[Some records]
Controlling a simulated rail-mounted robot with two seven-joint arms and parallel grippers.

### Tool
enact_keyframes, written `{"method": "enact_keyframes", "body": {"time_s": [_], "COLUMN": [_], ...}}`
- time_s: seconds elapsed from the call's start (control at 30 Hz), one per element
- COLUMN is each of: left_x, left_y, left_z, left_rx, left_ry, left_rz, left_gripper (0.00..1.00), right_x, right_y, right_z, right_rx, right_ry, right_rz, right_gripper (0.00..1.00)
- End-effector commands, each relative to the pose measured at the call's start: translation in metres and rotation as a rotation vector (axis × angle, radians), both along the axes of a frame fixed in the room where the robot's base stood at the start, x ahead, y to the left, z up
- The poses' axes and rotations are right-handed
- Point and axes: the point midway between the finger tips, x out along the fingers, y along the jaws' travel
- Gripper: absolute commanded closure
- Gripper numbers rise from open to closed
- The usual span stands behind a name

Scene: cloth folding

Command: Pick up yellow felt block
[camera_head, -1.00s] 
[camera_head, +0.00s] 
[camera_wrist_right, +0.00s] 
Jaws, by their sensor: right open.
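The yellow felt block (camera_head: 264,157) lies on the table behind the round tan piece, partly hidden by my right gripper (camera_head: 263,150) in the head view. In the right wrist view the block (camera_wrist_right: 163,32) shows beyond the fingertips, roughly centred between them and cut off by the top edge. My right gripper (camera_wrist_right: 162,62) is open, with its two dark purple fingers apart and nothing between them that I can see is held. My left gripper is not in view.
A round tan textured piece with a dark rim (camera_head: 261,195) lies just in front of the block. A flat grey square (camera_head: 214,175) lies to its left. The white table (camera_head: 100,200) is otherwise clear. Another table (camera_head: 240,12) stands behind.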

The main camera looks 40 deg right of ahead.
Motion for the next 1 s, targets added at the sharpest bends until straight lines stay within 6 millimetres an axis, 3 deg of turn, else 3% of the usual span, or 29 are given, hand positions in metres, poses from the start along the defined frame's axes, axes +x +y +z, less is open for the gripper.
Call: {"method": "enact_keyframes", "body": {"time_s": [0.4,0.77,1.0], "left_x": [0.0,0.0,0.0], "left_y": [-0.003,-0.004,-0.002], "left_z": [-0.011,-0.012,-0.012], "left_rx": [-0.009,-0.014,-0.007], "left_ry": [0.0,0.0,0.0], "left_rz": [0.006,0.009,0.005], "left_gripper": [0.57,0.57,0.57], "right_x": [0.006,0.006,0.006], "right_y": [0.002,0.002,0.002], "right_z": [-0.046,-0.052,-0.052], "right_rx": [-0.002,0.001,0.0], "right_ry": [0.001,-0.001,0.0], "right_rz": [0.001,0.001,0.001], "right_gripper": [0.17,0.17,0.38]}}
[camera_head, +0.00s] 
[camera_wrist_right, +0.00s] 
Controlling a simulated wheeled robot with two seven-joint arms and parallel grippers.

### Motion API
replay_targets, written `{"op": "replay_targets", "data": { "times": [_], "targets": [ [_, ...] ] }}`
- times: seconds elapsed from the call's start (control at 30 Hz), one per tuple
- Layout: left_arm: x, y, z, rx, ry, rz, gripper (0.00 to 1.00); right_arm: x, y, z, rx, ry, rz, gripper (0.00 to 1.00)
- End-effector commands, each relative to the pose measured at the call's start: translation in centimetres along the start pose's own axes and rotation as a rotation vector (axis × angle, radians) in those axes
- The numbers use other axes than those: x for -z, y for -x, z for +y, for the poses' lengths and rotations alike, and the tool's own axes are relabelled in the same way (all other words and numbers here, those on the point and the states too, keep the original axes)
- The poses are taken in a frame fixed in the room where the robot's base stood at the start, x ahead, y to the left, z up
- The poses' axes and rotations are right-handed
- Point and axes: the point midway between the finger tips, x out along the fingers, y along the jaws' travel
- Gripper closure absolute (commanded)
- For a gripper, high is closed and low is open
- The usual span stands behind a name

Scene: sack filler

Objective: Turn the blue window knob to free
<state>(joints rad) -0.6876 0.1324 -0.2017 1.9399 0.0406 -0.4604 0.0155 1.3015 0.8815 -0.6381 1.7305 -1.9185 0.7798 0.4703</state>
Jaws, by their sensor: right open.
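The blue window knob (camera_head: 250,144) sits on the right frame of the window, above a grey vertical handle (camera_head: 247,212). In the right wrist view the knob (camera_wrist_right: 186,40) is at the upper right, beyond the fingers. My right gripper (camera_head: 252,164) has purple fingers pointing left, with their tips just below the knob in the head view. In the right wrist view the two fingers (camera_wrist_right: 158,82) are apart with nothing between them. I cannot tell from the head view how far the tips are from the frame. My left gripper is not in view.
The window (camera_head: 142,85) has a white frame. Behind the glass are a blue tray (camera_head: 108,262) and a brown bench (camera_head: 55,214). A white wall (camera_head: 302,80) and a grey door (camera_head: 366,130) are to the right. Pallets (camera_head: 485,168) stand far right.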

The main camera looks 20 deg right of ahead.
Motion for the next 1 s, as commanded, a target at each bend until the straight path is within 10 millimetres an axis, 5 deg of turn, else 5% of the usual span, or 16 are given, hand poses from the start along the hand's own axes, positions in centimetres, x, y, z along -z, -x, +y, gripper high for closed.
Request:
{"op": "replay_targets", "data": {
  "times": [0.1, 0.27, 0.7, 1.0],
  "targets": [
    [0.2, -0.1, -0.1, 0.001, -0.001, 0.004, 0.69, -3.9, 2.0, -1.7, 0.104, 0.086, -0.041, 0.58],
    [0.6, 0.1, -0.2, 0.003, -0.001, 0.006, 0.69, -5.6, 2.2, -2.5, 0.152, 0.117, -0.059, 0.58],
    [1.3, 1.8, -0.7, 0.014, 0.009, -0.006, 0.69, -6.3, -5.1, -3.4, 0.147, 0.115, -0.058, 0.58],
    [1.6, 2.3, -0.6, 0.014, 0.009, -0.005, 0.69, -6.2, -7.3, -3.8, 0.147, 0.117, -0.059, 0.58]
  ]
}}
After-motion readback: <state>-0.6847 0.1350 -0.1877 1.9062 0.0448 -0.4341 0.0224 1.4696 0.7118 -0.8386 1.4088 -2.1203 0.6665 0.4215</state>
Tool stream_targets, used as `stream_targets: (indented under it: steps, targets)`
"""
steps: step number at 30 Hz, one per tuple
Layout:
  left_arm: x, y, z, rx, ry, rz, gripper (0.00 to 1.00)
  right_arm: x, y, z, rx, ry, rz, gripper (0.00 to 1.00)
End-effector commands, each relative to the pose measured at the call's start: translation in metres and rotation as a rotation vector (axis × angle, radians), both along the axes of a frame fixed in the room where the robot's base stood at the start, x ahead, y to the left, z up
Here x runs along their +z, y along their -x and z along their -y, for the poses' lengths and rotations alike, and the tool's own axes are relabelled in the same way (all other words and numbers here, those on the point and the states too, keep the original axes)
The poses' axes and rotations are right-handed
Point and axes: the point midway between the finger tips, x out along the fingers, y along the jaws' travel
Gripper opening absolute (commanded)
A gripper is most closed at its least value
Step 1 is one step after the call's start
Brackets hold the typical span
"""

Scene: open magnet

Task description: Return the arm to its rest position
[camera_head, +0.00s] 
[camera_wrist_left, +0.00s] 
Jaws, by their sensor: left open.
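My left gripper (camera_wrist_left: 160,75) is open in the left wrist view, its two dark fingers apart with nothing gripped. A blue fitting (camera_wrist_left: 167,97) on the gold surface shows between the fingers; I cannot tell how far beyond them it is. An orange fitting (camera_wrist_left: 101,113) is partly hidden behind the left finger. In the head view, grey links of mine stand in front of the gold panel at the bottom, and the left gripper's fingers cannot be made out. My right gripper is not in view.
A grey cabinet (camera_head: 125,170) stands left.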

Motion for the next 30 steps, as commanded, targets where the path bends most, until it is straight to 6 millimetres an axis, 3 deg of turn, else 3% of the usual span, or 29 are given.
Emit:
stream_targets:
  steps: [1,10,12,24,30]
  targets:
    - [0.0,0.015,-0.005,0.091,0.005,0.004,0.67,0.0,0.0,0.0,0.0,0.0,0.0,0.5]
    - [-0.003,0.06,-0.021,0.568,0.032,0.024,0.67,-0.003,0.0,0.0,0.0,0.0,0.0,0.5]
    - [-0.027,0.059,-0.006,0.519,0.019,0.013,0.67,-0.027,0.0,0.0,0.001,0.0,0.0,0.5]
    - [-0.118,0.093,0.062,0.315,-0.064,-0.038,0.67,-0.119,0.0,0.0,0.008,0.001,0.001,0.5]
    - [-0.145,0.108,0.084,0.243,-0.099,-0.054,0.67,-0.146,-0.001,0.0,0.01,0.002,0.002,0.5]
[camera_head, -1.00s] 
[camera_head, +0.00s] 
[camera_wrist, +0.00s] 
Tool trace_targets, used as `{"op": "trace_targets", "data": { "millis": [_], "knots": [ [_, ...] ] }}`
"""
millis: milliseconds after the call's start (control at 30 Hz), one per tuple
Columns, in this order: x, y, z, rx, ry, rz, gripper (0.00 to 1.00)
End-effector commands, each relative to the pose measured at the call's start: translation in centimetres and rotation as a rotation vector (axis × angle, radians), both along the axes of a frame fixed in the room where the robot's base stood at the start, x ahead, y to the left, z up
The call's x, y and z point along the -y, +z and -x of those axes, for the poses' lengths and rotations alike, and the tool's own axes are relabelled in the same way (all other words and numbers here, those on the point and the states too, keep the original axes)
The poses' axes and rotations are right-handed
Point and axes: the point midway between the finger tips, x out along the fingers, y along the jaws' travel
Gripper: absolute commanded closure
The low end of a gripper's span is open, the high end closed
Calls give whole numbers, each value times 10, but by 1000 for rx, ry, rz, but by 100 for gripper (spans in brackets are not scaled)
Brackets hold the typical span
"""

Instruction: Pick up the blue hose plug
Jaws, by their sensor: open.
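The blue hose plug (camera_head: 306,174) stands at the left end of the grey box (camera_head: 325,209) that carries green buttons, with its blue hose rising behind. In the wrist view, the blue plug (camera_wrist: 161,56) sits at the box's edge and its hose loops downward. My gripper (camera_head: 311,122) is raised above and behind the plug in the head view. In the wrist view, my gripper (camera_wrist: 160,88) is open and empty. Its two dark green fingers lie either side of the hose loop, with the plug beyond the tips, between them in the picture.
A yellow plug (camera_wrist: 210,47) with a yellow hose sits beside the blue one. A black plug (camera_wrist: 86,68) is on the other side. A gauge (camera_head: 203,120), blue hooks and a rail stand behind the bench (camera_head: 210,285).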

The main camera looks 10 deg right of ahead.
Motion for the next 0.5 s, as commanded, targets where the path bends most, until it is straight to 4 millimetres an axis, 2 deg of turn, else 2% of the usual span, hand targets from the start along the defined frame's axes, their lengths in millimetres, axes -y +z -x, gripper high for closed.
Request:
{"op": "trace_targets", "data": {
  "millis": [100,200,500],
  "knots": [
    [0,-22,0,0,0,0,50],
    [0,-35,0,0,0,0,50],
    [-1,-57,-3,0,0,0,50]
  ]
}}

### Task brief
From the entries above, return each line with the word "Pick" in it.

### Exercise answer
Command: Pick up yellow felt block
Instruction: Pick up the blue hose plug

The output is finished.